On Wednesday it was reported that the Lib Dems are discussing a offering a lowering of tuition fees in their manifesto for 2015.
Now I don’t think much of the Lib Dems senior Comms and Strategy team. But even I don’t think they’ll allow themselves to enter their next election – and subject their 57 by election strategy – to that level of sustained ridicule. Like the Terminator, it absolutely WILL NOT STOP until they are politically dead (my guess is an approximate halving of their MPs to around 25). The Lib Dem air war is going to be hard enough. Their leader and Parliamentary party are a punchline, they broke promises and continue to behave in an incredibly excluding and superior manner to a large proportion of their former electorate. They are behaving not as a party, but as a faction. It is only the fact that – cult like – the members don’t protest as they are spooned the Kool Aid of electoral cyanide that stops them looking like Labour in the 80s. In this case- quite the opposite from those ghastly days – it might have been disunity that could have saved them.

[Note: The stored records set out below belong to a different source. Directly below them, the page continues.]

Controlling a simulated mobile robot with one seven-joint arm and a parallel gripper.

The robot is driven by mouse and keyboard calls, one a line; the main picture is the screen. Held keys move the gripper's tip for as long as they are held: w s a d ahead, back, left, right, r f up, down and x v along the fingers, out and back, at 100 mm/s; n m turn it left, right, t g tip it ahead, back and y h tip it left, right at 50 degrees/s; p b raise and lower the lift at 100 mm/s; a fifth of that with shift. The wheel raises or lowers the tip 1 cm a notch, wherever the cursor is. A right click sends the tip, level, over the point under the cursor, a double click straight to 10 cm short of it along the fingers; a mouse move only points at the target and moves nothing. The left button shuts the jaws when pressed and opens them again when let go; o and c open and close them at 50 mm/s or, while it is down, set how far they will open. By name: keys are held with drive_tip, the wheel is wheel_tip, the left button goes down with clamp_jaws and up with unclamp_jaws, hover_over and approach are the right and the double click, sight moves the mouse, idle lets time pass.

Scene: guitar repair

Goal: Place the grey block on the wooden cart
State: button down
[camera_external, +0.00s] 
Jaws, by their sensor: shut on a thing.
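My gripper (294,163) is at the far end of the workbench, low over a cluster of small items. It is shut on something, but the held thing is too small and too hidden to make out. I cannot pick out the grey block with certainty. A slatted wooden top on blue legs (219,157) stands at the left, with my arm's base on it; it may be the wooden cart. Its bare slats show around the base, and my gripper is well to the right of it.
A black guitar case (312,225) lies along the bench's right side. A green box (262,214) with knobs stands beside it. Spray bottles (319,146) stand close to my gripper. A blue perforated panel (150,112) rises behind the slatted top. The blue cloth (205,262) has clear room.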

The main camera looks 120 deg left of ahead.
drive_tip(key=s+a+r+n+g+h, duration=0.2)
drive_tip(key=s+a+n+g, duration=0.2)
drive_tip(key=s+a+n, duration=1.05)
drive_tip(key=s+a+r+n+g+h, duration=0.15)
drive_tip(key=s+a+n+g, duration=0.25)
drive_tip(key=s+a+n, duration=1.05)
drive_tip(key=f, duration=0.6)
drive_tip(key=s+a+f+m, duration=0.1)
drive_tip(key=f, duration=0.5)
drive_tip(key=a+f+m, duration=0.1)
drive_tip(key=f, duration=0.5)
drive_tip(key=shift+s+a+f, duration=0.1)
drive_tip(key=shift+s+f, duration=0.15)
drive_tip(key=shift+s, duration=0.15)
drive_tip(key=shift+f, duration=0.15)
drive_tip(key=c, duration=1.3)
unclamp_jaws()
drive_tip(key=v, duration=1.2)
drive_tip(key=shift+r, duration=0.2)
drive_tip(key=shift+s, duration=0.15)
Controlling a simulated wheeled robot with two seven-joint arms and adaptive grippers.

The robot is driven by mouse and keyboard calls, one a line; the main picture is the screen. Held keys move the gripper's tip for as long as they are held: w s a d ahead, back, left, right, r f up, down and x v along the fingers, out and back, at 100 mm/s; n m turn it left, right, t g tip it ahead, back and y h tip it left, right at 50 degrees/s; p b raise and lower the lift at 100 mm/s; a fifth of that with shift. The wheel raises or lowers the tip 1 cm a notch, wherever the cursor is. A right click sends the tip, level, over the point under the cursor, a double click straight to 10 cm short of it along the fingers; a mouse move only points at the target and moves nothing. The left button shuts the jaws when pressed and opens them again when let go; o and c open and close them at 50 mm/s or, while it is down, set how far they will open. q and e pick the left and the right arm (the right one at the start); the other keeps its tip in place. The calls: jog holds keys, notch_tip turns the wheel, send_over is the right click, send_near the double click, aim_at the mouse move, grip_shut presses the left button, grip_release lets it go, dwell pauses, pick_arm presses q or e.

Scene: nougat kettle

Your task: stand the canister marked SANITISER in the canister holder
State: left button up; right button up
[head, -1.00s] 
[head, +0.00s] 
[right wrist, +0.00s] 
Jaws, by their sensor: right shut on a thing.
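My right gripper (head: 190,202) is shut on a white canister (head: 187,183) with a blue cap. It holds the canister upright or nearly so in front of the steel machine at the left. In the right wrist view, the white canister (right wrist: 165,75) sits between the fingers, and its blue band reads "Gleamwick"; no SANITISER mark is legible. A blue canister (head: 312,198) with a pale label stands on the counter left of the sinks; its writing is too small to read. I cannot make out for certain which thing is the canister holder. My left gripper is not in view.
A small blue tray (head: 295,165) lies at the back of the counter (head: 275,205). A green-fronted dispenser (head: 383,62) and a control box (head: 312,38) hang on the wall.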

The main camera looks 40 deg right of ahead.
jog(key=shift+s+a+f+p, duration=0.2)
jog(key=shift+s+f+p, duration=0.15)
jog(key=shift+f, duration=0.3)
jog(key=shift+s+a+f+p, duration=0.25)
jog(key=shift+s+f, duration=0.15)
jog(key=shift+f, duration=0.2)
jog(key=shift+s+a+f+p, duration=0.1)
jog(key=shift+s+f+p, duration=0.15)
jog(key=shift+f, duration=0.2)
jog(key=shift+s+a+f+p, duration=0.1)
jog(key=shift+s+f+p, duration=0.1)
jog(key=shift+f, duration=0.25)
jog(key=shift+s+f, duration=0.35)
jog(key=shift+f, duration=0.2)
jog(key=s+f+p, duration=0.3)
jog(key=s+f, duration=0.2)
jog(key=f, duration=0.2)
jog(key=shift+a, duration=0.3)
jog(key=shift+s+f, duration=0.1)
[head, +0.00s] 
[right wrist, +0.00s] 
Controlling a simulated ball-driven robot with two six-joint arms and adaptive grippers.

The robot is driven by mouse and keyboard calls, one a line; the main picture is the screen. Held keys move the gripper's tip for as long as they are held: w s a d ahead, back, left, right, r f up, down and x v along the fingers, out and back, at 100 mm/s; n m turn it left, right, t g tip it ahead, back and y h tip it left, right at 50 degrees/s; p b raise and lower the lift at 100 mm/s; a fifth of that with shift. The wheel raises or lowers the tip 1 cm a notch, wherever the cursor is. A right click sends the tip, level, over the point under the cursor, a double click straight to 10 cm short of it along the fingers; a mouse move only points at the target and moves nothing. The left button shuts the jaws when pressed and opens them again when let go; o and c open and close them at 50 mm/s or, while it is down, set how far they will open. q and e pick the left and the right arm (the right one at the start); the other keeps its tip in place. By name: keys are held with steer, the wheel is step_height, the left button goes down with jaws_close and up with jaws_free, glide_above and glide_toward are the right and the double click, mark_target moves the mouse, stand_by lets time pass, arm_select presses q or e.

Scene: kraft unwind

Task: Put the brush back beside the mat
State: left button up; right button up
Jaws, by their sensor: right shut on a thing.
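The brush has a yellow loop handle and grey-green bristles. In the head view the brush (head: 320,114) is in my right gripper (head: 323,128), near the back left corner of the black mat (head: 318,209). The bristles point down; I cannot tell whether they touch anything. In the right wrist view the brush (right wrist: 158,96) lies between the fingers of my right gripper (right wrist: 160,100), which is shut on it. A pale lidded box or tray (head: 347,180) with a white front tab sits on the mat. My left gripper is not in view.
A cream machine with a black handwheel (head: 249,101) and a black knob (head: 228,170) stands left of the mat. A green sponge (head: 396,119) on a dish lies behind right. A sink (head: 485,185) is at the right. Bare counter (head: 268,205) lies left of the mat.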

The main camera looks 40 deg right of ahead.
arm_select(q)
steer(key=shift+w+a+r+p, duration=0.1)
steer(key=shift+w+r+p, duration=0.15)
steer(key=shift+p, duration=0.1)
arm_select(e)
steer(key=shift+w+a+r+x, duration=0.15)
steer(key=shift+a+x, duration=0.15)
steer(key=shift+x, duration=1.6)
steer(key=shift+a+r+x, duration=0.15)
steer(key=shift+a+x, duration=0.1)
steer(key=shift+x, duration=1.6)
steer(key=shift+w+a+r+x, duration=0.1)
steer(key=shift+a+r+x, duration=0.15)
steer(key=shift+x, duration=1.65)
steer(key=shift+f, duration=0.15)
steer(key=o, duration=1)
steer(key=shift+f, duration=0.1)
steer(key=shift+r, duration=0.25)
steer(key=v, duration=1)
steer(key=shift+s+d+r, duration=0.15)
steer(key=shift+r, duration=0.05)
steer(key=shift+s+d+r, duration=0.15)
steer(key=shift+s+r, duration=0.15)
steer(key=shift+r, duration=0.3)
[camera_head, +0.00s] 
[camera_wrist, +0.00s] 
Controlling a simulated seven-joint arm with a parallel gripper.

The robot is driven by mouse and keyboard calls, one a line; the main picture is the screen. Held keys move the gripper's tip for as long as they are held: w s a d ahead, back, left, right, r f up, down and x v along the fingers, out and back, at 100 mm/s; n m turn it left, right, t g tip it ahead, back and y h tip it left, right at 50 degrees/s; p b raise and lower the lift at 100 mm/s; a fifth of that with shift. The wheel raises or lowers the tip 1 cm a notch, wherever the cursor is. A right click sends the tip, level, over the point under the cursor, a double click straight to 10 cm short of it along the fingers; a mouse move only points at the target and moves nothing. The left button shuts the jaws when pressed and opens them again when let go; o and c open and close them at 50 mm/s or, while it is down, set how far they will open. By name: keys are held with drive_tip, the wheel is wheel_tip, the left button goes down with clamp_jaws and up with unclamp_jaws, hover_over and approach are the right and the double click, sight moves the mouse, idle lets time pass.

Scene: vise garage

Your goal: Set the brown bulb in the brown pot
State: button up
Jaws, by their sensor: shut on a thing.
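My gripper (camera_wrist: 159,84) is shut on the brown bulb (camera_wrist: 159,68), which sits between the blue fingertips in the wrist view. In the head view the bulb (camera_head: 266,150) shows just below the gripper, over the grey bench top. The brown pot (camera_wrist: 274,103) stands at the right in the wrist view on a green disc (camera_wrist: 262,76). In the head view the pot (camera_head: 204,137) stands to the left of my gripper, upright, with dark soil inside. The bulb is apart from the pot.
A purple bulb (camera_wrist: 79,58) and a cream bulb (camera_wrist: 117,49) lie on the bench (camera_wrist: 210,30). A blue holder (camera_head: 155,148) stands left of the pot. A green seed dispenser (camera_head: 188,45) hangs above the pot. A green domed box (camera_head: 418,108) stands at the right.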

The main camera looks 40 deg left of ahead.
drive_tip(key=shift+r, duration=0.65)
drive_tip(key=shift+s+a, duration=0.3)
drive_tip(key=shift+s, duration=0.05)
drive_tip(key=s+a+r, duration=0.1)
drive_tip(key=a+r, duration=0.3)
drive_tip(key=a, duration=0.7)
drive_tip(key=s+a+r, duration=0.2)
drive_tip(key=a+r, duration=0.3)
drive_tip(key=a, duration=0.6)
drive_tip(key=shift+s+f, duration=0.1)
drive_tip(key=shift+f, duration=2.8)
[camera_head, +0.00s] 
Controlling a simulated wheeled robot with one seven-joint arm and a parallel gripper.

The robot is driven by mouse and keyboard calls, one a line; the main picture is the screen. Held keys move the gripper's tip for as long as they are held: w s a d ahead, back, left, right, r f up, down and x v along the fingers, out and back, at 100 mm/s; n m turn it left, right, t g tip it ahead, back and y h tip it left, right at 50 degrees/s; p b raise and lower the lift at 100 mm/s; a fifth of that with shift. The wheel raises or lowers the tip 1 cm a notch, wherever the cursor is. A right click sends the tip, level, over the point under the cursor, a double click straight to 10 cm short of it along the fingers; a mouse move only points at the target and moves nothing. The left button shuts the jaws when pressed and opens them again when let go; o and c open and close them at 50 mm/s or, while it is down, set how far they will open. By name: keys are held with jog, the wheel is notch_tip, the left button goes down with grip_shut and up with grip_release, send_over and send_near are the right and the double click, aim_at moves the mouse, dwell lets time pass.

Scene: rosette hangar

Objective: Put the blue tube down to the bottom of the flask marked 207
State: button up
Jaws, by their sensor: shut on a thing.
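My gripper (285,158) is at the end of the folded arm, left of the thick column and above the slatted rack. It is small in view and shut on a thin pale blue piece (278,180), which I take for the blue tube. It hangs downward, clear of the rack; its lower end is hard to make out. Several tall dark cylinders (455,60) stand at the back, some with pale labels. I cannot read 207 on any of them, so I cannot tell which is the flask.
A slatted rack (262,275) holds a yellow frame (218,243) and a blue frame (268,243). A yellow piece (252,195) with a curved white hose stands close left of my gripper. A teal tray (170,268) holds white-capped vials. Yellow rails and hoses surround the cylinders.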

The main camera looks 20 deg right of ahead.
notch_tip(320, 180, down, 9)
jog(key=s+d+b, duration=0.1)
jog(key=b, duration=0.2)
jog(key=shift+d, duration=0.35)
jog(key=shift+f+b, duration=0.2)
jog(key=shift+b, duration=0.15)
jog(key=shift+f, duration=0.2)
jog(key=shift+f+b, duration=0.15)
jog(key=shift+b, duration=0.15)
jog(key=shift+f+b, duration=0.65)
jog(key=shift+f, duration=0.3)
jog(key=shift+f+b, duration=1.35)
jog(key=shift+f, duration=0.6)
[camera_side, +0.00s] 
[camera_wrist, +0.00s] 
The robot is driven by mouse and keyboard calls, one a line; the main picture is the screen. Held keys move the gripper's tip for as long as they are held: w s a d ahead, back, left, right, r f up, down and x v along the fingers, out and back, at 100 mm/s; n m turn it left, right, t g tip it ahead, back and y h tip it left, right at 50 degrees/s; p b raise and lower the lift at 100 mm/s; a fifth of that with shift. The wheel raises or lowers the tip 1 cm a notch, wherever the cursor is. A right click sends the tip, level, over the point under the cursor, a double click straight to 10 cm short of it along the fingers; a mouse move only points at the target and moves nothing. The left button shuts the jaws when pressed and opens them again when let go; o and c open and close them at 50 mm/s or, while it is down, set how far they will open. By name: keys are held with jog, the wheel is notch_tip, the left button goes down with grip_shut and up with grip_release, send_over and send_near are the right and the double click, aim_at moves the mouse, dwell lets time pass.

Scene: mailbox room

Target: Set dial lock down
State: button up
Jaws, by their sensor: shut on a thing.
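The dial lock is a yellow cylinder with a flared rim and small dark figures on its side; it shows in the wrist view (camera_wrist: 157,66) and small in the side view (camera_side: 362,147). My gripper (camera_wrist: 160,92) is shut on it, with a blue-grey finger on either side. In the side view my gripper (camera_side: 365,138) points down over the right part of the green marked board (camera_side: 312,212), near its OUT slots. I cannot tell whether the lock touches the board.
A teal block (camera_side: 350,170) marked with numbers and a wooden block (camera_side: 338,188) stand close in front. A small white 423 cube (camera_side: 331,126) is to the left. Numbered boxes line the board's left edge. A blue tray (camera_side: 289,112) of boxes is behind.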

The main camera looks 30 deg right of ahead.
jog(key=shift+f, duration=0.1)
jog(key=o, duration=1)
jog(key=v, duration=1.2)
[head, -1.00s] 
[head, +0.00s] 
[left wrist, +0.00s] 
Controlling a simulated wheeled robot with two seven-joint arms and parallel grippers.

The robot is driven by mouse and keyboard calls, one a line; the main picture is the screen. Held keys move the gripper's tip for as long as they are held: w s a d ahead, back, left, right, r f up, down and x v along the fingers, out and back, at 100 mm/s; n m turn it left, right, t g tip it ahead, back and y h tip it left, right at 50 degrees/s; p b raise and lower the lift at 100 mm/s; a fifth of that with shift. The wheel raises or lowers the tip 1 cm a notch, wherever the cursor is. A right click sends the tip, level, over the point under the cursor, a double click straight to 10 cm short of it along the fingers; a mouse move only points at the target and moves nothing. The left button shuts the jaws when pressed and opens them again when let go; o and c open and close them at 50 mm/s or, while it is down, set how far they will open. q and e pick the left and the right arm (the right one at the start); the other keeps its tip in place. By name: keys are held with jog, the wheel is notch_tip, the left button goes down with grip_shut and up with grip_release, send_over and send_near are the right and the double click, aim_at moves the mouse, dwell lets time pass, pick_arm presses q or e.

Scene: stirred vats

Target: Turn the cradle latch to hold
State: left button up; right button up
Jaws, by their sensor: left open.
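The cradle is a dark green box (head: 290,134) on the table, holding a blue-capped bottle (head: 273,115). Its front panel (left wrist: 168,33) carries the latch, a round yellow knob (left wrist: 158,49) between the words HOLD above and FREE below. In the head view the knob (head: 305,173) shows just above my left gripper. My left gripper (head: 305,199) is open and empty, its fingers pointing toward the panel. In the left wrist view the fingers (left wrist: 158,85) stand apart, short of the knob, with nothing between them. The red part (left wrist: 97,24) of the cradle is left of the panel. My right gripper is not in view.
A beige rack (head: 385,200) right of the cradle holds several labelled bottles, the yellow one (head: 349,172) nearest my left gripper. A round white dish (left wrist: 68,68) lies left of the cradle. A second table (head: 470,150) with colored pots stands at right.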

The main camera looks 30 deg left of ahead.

So why aren’t more Lib Dems challenging the strategy and positioning of their leaders? My sense is that the reasons are two fold. Firstly, some – but not all – of the left Lib Dems have melted away. Leaving those still fighting that fight even further marginalised by the Orange Book leadership.
But more is the fact that Lib Dem members still cling precariously to their misguided belief in their Party’s “internal democracy”. In a polite but no-holds-barred exchange with my good friend and co-host of House of CommentsPodcast Mark Thompson We discussed the relative merits of our Parties internal policy making processes. The exchange took place before the Lib Dems Spring Conference and the fallout of the failure of their Party to follow the lead delegates gave then over the disastrous NHS Bill. You may notice that in that exchange I predict that Lords reform would fail. The current issue their leadership is in the process of ignoring members on is Secret Courts – my cynicism about their processes being robust enough to survive either government or coalition was clearly very well founded.
Yet they still cling to this notion and image of themselves like faithful believers. Which is why tuition fees are back in the headlines. The members wear their size and relative strength in government like a comfort blanket. “Of course we can’t have everything” they say, “we only have 57 MPs in the Government”. That won’t be true of the next manifesto. That can be – must be – 100% Lib Dem. No Big Bad Tories to hide behind here. What’s in or out is wholly up to the membership and the leadership.
So if the membership opt to support a promise – any promise – on Tuition Fees, Clegg will have to decide. Does it go in the manifesto – making them a laughing stock – or not – marking the final disappointment for those Member who still believe they have an internal democracy?
How many more disgruntled activists can Clegg afford to lose? How much does he want to avoid being an electoral punchline? Ground war or air war? Either way, one will be dented. The choice, when it comes, will be fascinating to watch.